[Work instructions]:
Write out exactly the lines between the line containing "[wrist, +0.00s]" and the line containing "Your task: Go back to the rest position", including both of those lines, and nothing more.

───── Records for processing ─────

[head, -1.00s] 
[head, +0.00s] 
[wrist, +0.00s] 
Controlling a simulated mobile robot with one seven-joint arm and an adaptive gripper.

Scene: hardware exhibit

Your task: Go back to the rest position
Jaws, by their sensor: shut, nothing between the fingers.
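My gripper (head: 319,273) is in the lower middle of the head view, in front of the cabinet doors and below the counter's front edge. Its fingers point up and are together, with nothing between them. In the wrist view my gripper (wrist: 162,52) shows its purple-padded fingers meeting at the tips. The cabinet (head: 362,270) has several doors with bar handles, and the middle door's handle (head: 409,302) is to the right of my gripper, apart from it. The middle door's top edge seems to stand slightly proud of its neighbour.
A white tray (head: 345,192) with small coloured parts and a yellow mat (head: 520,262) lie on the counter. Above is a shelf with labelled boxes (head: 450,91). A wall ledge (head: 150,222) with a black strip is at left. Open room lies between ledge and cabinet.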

─────
───── Records for processing ─────

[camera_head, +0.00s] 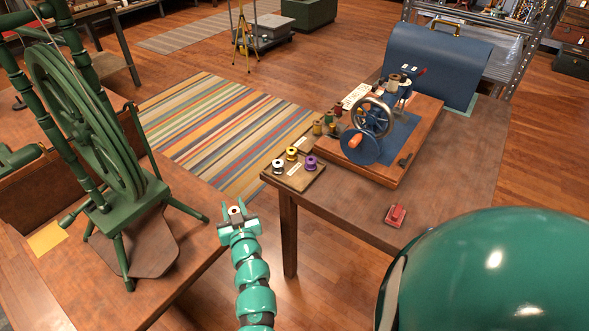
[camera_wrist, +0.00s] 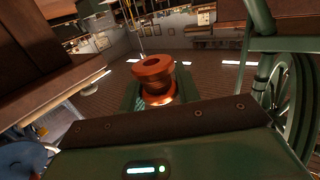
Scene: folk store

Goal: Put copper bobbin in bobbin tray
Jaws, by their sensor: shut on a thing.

─────

[Written solution]:
[wrist, +0.00s] 
Controlling a simulated mobile robot with one seven-joint arm and an adaptive gripper.

Scene: hardware exhibit

Your task: Go back to the rest position

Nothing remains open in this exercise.